To do anything interesting, you need to extract the tag-encapsulated information from the .xml files and put it into some sort of well organized database.

  If you do that, you’ll be able to do some much more interesting things with the data—click any of the tabs along the top of this page to see some examples.

“Shredding” is the process of extracting information from an XML file, optionally transforming the information in some way and loading the information into a database.  An XML shredder is a computer program capable of performing the shredding process.

.xml seen in Notepad++
For example, here is the same small portion of CIPO’s .xml file for application serial no. 2084791 DISPERSA that we saw in the previous post.  You will probably want to extract at least the word mark DISPERSA from the tmk:MarkVerbalElementText element and store it in your database.  An XML shredder “understands” the hierarchical arrangement of the tag-encapsulated information and is able to traverse the hierarchy to locate and extract the information of interest. 

There are 2 basic types of XML shredders: those which use a staging database and those which do not.  In the first case, the shredder extracts information from the XML file and loads it into the staging database.  Additional work is then required to transfer the information from the staging database into the target database.

Shredders that do not use a staging database load the information directly into the target database.  Such shredders are custom-coded to suit a particular application.

The commercially available shredders that I have seen use staging databases.  Typically, they analyze the structure (or “schema”) of the input XML file(s), construct a staging database having a matching schema, extract the tag-encapsulated information from the .xml files and load the information into the staging database.  A major advantage of this approach is that with very little effort by the end user, the XML information is quickly made available in database form.  Sometimes that’s all you need to get the job done; especially in a one-off situation.

Commercial shredders have some disadvantages.  Usually they operate on an “all or nothing” basis, meaning that all of the information from every element in every input XML file is loaded into the staging database.  That can be a problem if you’re working with tens of thousands—or millions—of XML files, especially if you're interested in only some of the tag-encapsulated information.

If your XML files are complex, for example if they contain hundreds of multi-level elements, then the schema of the staging database will be correspondingly complex—possibly it will be downright weird.  In that case you’ll spend a lot of time scratching your head, wondering how to work with that schema.  You guessed it: CIPO’s trademark .xml files typically have hundreds of multi-level elements.

Probably you’ll only be interested in the information contained in at most a few dozen of those hundreds of multi-level elements.  An “all or nothing” commercial shredder can’t be configured to select information from only the elements you’re interested in and ignore everything else—at least not the ones I’ve seen.  So you’re stuck with a massive staging database full of junk you’re not interested in.  Often you wind up investing a lot of effort deleting the junk so you can focus on the leftover information that actually matters.  And it’s still just a staging database—you still need to move the information into your target database.

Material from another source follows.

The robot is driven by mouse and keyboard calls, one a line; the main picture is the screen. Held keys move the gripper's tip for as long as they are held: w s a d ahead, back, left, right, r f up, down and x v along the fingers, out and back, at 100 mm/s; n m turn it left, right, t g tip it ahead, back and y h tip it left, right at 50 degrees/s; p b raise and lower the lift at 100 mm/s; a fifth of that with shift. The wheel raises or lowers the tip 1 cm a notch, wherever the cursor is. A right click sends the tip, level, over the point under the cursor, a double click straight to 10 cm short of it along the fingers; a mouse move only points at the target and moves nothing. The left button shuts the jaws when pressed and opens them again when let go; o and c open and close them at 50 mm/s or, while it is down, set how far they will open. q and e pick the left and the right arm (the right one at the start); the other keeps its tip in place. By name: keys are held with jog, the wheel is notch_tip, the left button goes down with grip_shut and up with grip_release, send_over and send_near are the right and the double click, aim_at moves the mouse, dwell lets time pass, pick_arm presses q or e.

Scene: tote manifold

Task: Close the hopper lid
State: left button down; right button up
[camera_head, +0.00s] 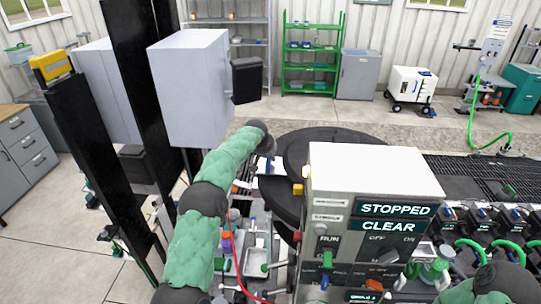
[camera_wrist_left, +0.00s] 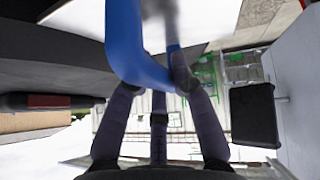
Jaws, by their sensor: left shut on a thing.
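My left gripper (camera_head: 266,146) reaches forward beside the large dark round hopper top (camera_head: 318,146), mostly hidden behind my own wrist in the head view. In the left wrist view, its dark fingers (camera_wrist_left: 165,100) are shut on a bent blue handle (camera_wrist_left: 138,55). The handle crosses in front of the fingertips and runs up out of the picture. I cannot tell for certain which dark round part is the lid, or how far it stands open. My right arm shows only at the bottom right; its gripper is not in view.
A grey control box (camera_head: 370,172) with STOPPED and CLEAR signs stands right of my left arm. A pale grey cabinet (camera_head: 190,90) and dark posts stand at left. A row of valves (camera_head: 490,225) with green hoses lies at right.

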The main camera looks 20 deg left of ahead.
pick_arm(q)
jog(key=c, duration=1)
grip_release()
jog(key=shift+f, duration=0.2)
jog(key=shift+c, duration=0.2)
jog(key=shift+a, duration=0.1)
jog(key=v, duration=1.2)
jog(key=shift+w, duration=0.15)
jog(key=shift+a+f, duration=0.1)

Commercial shredders typically expect to encounter XML files consisting of the same invariant set of tag-encapsulated elements in every file, without exception (the information encapsulated within the tags may of course differ from file to file).  However, CIPO’s trademark XML files do not contain the same set of elements in every file.  Some elements exist in some files, but not in others.  There’s nothing odd about that—in some cases certain information is undefined in relation to the mark corresponding to a particular XML file.  For example, if an XML file pertains to a word mark, you won’t find any elements containing Vienna Classification information in that file.  But you will find elements containing Vienna Classification information in an XML file pertaining to a design mark.

In fact, none of CIPO’s trademark XML files contain every possible element—or anything close to it.  There are many, many different possible combinations of elements which may be included in or excluded from any particular one of CIPO’s trademark XML files, depending on the specific mark and circumstances (e.g. a unique combination of prosecution, opposition and/or cancellation events) to which that file pertains.  This element variability can wreak havoc on the staging database created by a commercial shredder, because the commercial shredder continually updates—and thereby further complicates—the staging database’s schema, as the shredder encounters files containing elements which have not previously been represented in the schema.

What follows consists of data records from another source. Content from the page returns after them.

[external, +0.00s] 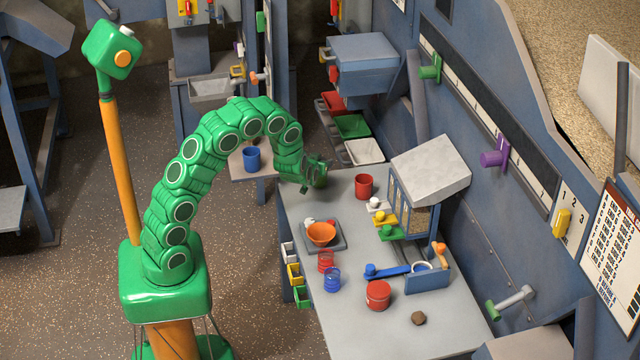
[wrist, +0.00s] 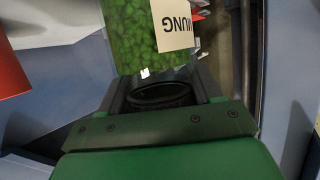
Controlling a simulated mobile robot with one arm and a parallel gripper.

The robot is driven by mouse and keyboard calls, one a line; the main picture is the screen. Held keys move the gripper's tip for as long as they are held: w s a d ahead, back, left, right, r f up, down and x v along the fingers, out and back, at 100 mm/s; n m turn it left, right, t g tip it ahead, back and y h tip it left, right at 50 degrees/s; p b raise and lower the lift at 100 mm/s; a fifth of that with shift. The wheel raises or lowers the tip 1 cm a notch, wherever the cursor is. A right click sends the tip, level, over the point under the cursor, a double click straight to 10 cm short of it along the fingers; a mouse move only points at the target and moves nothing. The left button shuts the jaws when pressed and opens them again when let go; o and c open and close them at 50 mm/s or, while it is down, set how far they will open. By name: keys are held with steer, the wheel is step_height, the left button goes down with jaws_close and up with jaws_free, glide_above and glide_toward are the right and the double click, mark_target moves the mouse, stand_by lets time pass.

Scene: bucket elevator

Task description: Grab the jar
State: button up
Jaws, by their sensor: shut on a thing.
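The jar (wrist: 135,40) is clear, with green lumpy contents and a pale label with partly readable lettering. It fills the upper middle of the wrist view, at the fingertips. My gripper (wrist: 163,82) is shut on it, with one finger on each side. In the external view my gripper (external: 317,168) is at the far left corner of the workbench, and the jar (external: 320,182) shows as a small dark green shape under it. I cannot tell whether the jar touches the bench.
A red cup (external: 364,186) stands right of the jar on the workbench (external: 355,330). A scale with an orange bowl (external: 321,233) is nearer the camera. A grey hopper box (external: 428,170) stands at the back right. Red, green and white bins (external: 352,126) lie behind.

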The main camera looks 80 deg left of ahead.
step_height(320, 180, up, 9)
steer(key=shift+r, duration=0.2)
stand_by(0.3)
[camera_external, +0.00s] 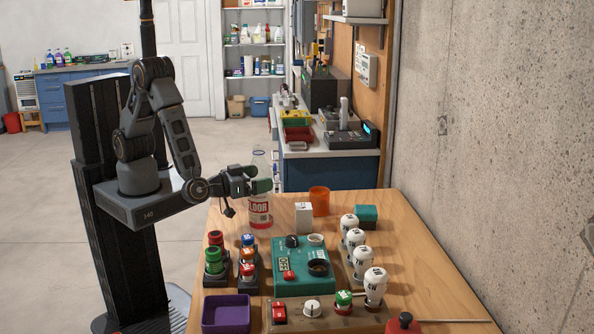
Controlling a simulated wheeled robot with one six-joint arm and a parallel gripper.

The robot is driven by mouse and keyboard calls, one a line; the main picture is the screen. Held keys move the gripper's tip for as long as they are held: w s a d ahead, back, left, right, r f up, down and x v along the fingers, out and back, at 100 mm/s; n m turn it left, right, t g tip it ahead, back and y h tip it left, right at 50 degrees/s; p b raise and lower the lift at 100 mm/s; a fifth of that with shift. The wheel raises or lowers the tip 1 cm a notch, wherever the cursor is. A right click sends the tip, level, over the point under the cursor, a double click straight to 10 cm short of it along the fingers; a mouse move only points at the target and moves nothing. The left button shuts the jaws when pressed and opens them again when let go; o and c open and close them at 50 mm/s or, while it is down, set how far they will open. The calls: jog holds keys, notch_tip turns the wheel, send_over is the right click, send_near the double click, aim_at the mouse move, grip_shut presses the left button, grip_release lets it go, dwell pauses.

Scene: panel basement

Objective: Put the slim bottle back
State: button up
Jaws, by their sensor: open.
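The slim bottle (260,208) is clear with a red and white label and red at its bottom. It stands upright at the far left part of the wooden table (425,235). My gripper (264,179) is open at the height of the bottle's upper part, with its green-tipped fingers pointing right. The fingers hide part of the bottle below its top. I cannot tell whether they are around the bottle or just in front of it, or whether they touch it.
A white box (303,216) and an orange cup (319,200) stand right of the bottle. A green device (303,268), several white knobs (375,284), red, green, blue and orange knobs, and a purple tray (226,313) fill the nearer table. A concrete wall (500,130) rises at right.

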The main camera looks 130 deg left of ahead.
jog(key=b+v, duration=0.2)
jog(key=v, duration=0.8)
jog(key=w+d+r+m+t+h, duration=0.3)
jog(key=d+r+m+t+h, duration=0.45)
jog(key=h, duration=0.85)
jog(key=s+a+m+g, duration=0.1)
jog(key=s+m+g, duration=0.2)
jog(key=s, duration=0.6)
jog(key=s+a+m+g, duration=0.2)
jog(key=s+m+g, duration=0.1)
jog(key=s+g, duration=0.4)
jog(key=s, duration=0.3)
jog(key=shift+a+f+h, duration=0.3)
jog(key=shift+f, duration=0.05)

Shredders that do not use a staging database are custom-designed to work with specific XML files and with a specific target database of your own design.  In a future post I’ll discuss a possible target database design.  The custom design approach overcomes the disadvantages mentioned above in relation to commercial shredders.  You can feed arbitrarily large batches of files to a custom shredder—if you code it properly.  You can design a custom shredder to traverse complex, non-repeating (i.e. variable), multi-level element structures.  You can pick and choose the elements from which you want to extract information and ignore everything else.  The trade-off is the significant time and effort required to design, build and debug a custom shredder.

The intricacies of designing and coding a custom XML shredder are well beyond what can be conveyed in a blog post—or even multiple posts.  However, as coding tasks go, creating a custom XML shredder is not especially difficult, if you have prior coding experience involving XML files and databases or have access to coders with such experience.